Many jobs on these systems are malleable , meaning that they are capable of running on a range of cluster sizes. On the other hand, the programming models used for scientific applications usually do not generate jobs that can change cluster sizes dynamically . Thus, once a job begins execution, its cluster size is fixed.

In current systems, users choose cluster sizes for their jobs by hand, and the system does not have the option of allocating more or fewer than the requested number of processors. The factors that should influence the choice of a cluster size include the characteristics of the application (resource requirements), the load on the system (resource availability) and the performance requirements of the user (deadlines, desired throughput, etc.). But users generally do not have the information, tools, or inclination to weigh all of these factors accurately. Allowing the system to make this decision has the potential to improve system utilization and reduce users' wait times.

Toward this end, prior studies have proposed allocation strategies that choose automatically how many processors to allocate to each job. Most of these studies evaluate the proposed strategies with analysis and simulation based on hypothetical workloads.
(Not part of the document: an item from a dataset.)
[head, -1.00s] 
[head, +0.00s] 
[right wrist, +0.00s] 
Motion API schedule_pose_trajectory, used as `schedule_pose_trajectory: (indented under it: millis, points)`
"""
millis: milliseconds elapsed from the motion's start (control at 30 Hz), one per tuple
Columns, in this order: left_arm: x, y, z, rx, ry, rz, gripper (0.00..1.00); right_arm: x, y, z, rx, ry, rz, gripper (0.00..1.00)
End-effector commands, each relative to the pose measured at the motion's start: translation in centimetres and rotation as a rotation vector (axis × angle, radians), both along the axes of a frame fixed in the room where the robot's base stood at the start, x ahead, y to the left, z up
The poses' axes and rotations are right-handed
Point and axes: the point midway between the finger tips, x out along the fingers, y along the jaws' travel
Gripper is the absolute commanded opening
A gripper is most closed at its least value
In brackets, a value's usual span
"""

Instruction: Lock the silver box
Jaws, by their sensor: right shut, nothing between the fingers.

Each of the strategies we consider in this paper has been evaluated, under different workload assumptions, in at least three prior studies. One of these compares the performance of these strategies over a wide range of workload parameters, and argue that the discrepancies among various studies are due to differences in the hypothesized workloads.

The goal of this paper is to focus this debate by constructing a new workload model based on observations of space-sharing systems running scientific workloads. We intend this model to cover the range of workload parameters most relevant to current workloads and hence most applicable to real systems. By narrowing the range of workload parameters, we are able to examine the proposed strategies in more detail and gain insight into the reasons for their success or failure.

Conclusions

One of the strategies recommended in other studies (ASP) did not perform well for our workload. We show that this policy is too sensitive to short-term variations in system load. It performs worse than simple FIFO strategies that use application characteristics to bound cluster sizes.
The application characteristics we examined, average and variance of parallelism, are useful for choosing the upper bound on cluster size (and thereby imposing a lower bound on efficiency). We found, though, that strategies that considered variance of parallelism were no better than those that considered only average parallelism.
The processor working set, or ``knee'' of the speedup curve, is not an optimal processor allocation.
It is not necessary to set maximum cluster sizes precisely. There is a tradeoff between large clusters/long queues and small clusters/short queues, but within a wide range, system performance (measured by average turnaround time) does not vary greatly.
Of several strategies with equivalent turnaround times, Sevcik's strategy, which uses a priori knowledge about system load to restrict cluster sizes, yielded the lowest slowdowns. Depending on what metric matters most to users, this strategy might be the best choice.
One of Sevcik's underlying assumptions---that cluster sizes should decrease linearly as load increases---has been validated. The other underlying assumption---that jobs with a more variable parallelism profile should allocate fewer processors---has been contradicted.
Lifetimes for batch jobs on supercomputers are distributed uniformly in log space. Our uniform-log model is useful for summarizing these distributions and generating simulated workloads. The observed distributions have coefficients of variation in the range 2--4.